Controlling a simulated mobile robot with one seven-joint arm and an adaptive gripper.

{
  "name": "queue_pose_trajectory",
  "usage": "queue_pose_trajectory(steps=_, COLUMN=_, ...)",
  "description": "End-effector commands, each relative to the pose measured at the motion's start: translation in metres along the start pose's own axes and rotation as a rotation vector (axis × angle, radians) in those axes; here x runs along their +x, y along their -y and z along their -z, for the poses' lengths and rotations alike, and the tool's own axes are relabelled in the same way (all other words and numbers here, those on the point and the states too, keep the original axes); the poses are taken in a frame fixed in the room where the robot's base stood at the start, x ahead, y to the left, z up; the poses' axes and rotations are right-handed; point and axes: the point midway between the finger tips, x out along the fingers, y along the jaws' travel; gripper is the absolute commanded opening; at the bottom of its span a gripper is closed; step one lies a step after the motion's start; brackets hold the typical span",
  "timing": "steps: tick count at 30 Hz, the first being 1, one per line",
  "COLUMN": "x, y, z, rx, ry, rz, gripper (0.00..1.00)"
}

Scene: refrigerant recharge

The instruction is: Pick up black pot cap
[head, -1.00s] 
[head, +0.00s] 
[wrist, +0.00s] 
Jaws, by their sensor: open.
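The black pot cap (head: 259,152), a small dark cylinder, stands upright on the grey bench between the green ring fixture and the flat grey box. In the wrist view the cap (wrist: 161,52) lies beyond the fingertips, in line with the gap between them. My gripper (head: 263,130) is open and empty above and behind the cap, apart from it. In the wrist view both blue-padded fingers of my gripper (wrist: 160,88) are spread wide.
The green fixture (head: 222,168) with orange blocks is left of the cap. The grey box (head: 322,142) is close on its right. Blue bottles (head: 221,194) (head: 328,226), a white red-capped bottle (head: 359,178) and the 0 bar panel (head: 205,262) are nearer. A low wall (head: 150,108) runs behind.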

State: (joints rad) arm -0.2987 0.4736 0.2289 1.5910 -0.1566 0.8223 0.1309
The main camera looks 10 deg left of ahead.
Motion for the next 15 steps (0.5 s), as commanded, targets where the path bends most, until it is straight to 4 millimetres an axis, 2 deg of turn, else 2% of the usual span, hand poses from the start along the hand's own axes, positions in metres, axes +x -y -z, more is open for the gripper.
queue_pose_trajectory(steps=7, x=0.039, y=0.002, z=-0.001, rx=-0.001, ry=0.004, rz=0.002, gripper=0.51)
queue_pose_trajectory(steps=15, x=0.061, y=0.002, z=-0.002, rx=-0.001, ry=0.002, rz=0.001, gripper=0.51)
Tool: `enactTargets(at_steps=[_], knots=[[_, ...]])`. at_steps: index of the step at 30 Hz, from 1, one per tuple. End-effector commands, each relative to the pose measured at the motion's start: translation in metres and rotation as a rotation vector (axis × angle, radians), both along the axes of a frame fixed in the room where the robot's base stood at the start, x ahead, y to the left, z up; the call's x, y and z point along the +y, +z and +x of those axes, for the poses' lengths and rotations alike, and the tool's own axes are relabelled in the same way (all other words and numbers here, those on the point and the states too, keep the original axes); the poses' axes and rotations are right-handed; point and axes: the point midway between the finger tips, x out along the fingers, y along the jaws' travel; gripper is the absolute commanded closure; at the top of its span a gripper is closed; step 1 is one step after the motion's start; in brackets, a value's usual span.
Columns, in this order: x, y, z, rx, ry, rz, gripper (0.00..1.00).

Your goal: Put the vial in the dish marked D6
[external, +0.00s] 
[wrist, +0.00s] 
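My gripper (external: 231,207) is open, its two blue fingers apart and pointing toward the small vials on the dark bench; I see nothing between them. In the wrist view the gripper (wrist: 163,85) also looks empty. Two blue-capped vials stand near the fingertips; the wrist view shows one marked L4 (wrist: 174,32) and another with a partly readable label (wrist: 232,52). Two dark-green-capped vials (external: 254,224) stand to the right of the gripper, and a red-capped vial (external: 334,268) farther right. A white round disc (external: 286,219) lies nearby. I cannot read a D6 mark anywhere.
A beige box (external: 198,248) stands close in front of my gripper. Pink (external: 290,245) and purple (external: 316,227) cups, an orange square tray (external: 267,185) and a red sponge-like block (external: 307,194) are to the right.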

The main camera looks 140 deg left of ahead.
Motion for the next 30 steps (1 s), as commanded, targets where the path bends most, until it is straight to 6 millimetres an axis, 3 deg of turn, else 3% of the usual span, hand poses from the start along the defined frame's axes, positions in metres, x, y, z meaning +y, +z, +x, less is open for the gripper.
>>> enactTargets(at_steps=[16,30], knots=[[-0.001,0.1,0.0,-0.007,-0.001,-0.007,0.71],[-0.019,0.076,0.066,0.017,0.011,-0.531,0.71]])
* * * *
### What the task asks
Going through the entries above, report how many lines include the string "main". The number alone is the answer.

### The solution
2